- August 23, 2019
August 23, 2019 — NUM has launched an accelerometer-based active vibration control system for CNC machine tools. Primarily designed to improve machining by eliminating tool head vibration, the system further helps maximize material removal rate (MRR) and can also provide real-time feedback for predictive maintenance purposes.
The system is available as a retrofittable option for any machine tool that uses NUM’s MDLUX digital servo drives, which form part of the company’s Flexium+ CNC platform.
NUM’s active vibration control system is a solution that provides dynamic damping capabilities. Typically, acceleration data can only be retrieved once every 20 milliseconds, which is inadequate for vibration damping purposes on machine tools. The accelerometer in NUM’s system is sampled every 100 microseconds, which means that it can be used for closed loop control at bandwidths approaching several hundreds of Hertz.
The small flange-mounting accelerometer transducer can be attached to the machine’s tool head and has a sensitivity of 0.02 g (1.96 m/sec/sec), with a measurement range of plus/minus 2 g (plus/minus 19.6 m/sec/sec). The transducer connects directly to the digital servo drive, obviating the need for any additional signal conditioning circuitry.

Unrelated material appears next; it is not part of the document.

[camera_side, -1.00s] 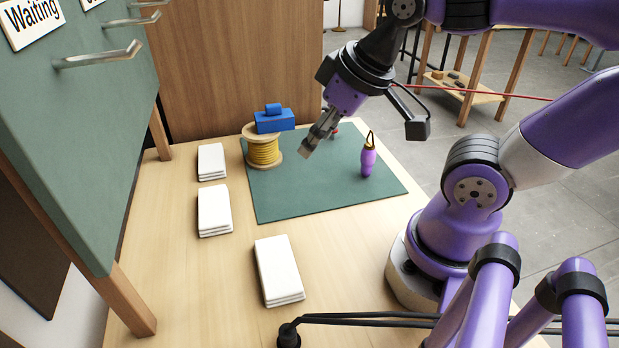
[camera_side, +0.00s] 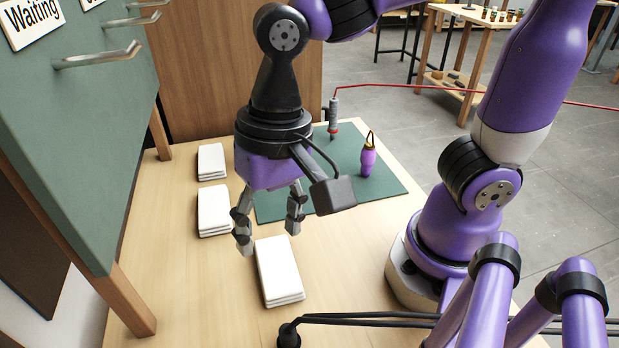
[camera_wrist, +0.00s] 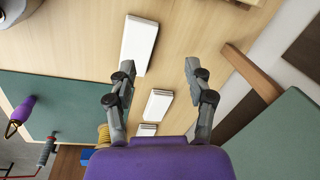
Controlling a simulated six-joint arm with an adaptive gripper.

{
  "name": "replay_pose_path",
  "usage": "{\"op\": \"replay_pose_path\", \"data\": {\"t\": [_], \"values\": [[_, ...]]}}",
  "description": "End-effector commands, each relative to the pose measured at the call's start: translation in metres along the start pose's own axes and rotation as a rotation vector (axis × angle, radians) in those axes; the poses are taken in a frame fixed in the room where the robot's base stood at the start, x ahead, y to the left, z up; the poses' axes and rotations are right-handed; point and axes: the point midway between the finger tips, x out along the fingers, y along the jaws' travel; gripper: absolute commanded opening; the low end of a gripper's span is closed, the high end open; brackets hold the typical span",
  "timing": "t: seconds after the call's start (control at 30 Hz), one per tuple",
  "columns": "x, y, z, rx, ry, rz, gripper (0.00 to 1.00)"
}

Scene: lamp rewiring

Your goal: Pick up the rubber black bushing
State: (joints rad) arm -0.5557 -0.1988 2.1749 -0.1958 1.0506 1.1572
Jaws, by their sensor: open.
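I cannot make out a rubber black bushing in either view. My gripper (camera_side: 268,240) is open and empty, pointing down above the bare wood near the nearest white stack (camera_side: 279,270). In the wrist view my gripper (camera_wrist: 160,66) has its fingers spread wide, with only tabletop between the tips. The nearest white stack (camera_wrist: 140,42) lies just beyond the left finger there. My gripper and wrist hide the left part of the green mat (camera_side: 398,188) in the side view.
Two more white stacks (camera_side: 213,210) (camera_side: 211,162) lie at left. A purple bottle-shaped piece (camera_side: 368,160) and a red-corded tool (camera_side: 333,115) are at the mat. A yellow spool (camera_wrist: 104,135) and blue object (camera_wrist: 87,155) show in the wrist view.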

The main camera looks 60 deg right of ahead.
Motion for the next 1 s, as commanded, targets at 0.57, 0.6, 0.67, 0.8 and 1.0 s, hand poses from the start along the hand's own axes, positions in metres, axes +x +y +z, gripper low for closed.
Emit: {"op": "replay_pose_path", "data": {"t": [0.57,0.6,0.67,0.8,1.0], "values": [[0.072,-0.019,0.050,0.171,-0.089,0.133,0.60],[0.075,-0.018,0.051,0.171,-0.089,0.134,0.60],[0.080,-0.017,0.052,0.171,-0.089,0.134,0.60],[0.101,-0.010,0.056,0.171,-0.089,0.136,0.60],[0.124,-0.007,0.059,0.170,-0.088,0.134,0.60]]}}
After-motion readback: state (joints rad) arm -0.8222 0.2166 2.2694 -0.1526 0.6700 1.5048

The active vibration control system utilizes the drive embedded macros (DEM-X) option that is available on NUM’s MDLUX high performance digital servo drives. This option enables real-time macros to be embedded within the drive, in order to manipulate its regulation algorithms. The output signal from the accelerometer transducer can thus be used to directly influence the behavior of the speed servo control loop. All MDLUX servo drive modules use advanced DSP control techniques to maximize the CNC kernel-to-drive servo bus speed and feature high loop bandwidths and special acceleration algorithms.
One application of NUM’s active vibration control system concerns Tool Centre Point (TCP) vibration due to the various vibration modes of a machine tool's mechanical structure. Until now, even if the machine is equipped with an encoder (integrated in the servo motor) it has been impossible to damp the TCP vibration, because it is not measured.
However, by using NUM’s active vibration control system to measure and dynamically alter the TCP acceleration in each of the main X, Y and Z axis directions, it is now possible to damp the vibration. Using this approach, tool head vibration can effectively be eliminated, reducing tool wear and maximizing the MRR of the machining process.
All acceleration data is processed within the drive in the digital domain, which means that it can be cyclically transmitted to the Flexium+ NCK and stored in the NCK buffer. The data can then be uploaded to the Windows operating system for further evaluation, or for use with NUM’s process monitoring software. It is useful for preventive maintenance applications, where it can provide early indication of potential machine problems. Typically these include detecting spindle vibration caused by bearing problems, detecting the onset of performance deterioration such as increased friction or backlash, and detecting excessive tool wear or breakage.